My first IAPL was a “turning of the century” conference held in Naples on the cusp of 2000. My girlfriend and I flew there and did the registration during the day, and danced and drank with a selection of some of the best intellectuals in the evening. One of my favorite Hugh stories was that I knew from him that people tend to cancel when conferences are overseas (previously IAPL had been in North America; after 2000 it would be mostly abroad). As such, I brought with me a selection of (what I thought were) my best papers, and next thing I know, in this palace in the heart of Naples, I was giving a paper on a critical race reading of journalists accounts of Africa in a room far more worthy than my paper. It is still probably the fanciest place I’ve given a presentation. Hugh didn’t even blink when I requested a slot (he laughed when I told him the wide selection of papers I brought to fit just about any panel), and in the early years of graduate school, he asked me to take on organizing “Close Encounters” (i.e., life and works) sessions of such people as Kearney, Caputo, and Dominique Janicaud. Arriving in my mid-twenties, I was on a first-name basis with people I would never have known otherwise, and this led to my first publications.

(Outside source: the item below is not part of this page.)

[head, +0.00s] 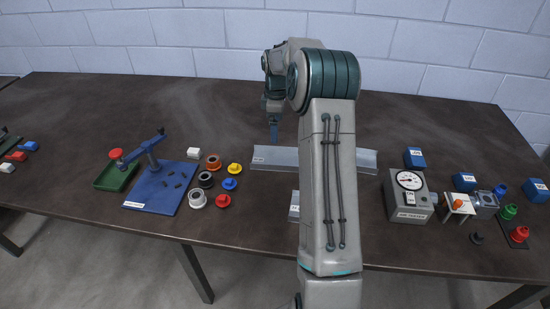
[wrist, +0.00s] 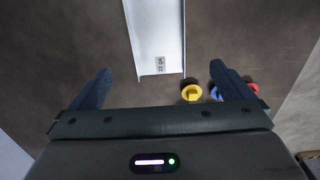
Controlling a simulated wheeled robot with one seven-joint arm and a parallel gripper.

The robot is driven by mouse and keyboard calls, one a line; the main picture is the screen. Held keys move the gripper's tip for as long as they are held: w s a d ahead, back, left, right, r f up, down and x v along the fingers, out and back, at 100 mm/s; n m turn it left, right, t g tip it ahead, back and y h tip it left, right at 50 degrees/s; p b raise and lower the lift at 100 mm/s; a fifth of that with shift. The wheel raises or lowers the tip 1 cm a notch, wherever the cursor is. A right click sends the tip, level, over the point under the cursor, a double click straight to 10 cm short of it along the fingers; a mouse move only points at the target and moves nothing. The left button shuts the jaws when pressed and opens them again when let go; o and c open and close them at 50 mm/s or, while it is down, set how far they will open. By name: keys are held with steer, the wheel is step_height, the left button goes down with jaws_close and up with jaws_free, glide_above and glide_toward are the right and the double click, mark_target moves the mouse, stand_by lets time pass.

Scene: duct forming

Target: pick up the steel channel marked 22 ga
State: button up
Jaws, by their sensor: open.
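The steel channel (head: 280,166) is a long pale grey piece lying on the dark table, running left to right behind my arm, which hides part of its middle. In the wrist view the channel (wrist: 157,35) shows its near end with a "22 GA" label between my fingers' directions, ahead of the fingertips. My gripper (head: 273,132) points down near the channel's left part. In the wrist view my gripper (wrist: 160,80) has its two dark fingers wide apart, with nothing held. I cannot tell the height of the fingertips above the channel.
A blue bench press (head: 160,195) and several coloured spools, one a yellow spool (head: 235,169), stand left of the channel. A grey gauge box (head: 410,197), blue blocks and small fittings stand at right. A small labelled grey piece (head: 294,206) lies in front of the channel. The table's back is clear.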

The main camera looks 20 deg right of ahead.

He also invited me to the International Philosophical Seminar in Alto Adige in northern Italy several times as a graduate student. With only a select 12-14 participants, each person gave an hour long presentation on a given book of a living author. I presented my first work on Agamben there and I recall well some of the best intellectual exchanges I’ve ever seen happening there. (This is also a place to mention Hugh’s fearsome ability with languages: we were in the German-speaking part of Italy, where he would seamlessly move among English, French, Italian, and German, and he seemed to pick up a hundred new words with each walk down the street.)

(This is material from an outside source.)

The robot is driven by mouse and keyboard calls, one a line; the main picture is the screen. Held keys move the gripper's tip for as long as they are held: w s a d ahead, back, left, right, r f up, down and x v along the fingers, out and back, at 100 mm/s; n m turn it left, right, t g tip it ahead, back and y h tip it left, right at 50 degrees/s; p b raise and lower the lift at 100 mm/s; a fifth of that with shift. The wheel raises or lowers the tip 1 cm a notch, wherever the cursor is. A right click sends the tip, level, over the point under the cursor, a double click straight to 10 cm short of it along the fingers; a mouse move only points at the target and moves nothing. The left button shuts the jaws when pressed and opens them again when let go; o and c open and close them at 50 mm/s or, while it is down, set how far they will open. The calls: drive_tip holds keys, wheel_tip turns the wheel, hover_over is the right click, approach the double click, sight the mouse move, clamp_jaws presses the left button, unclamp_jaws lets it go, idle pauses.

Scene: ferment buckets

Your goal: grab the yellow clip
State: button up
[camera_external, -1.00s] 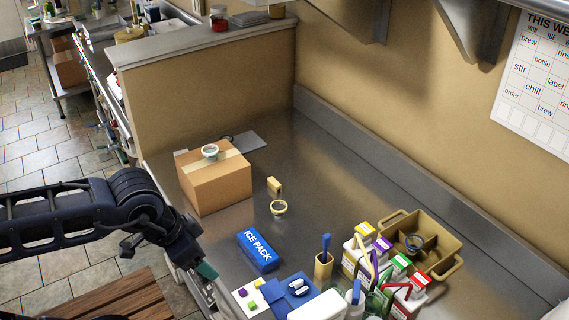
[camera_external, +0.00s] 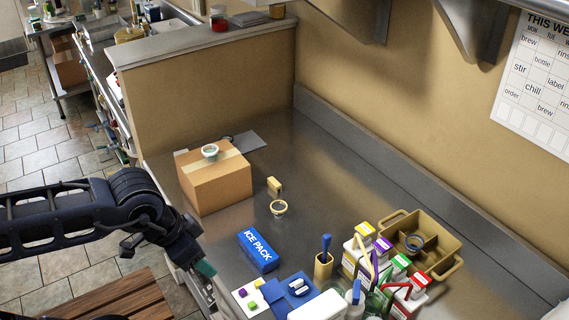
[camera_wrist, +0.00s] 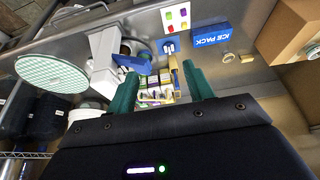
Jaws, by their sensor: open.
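A small yellowish clip (camera_external: 259,283) lies on a white board (camera_external: 235,295) near the bench's front edge, beside a purple one (camera_external: 242,292) and a green one (camera_external: 252,306). The board (camera_wrist: 176,8) also shows at the top of the wrist view with several coloured pieces; they are too small to tell surely which is the yellow clip. My gripper (camera_external: 205,269) is left of the board, by the bench's front edge. In the wrist view its green fingers (camera_wrist: 165,84) are spread apart with nothing held between them.
A blue ice pack (camera_external: 258,250) lies behind the board, and a blue mat (camera_external: 278,290) is to its right. Farther right are a brush holder (camera_external: 323,268), several cartons (camera_external: 357,245) and a tan caddy (camera_external: 440,248). A cardboard box (camera_external: 215,187) stands farther back.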

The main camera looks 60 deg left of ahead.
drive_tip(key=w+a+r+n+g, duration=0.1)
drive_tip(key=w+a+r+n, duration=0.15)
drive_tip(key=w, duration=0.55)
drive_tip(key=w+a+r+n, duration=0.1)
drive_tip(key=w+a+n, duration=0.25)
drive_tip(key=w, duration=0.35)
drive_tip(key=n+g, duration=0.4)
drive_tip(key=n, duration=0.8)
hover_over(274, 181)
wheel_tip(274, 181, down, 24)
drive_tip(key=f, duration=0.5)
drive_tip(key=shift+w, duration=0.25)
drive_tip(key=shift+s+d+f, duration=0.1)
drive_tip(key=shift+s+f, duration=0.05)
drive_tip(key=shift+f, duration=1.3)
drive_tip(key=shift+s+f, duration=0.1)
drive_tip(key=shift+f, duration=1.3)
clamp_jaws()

These last few years, as I moved from one institution to another, I did not keep in touch with Hugh as much as I had for so many years. But I got several kind emails this week about his regard for me, which made me feel a bit better for not telling Hugh about his influence over me–personally and professionally. There was always a group of us who knew Hugh well and would talk about him at SPEP or whatever conference, and now I know those talks will be far grimmer in the coming future, but perhaps with a smile that, as one person has a great way of putting it, will say “Oh, Hugh” or “Oh, that was Hugh.”
I could discuss Hugh’s work–his important studies in hermeneutics and deconstruction in the early 80s were instrumental in bringing such discussions about Derrida et al. into philosophy programs–but maybe I’ll leave with one story that comes to mind this week. Several years ago, Michael Naas let me know Hugh was coming to Chicago. We basically looked at each other–what to do with Dad, basically, while he was in town? So we took him to a Cubs afternoon game. Hugh was a daily watcher of Yankees games (we shared a love for this most-hated team–the only time, I guess, we would defend a form of empire), but it turned out he hadn’t stepped into a baseball stadium since long before the Braves moved to Atlanta. We circled the stadium, and Hugh was just giddy looking at the place across the street where his grandfather had once owned a lumber yard. He also was just great with my son Brad while watching the game, and he asked me for several years when we’d next get to a game. We didn’t get that chance. Which is another way of saying I’m still getting over the shock of his death and the impossible mourning this moment provides.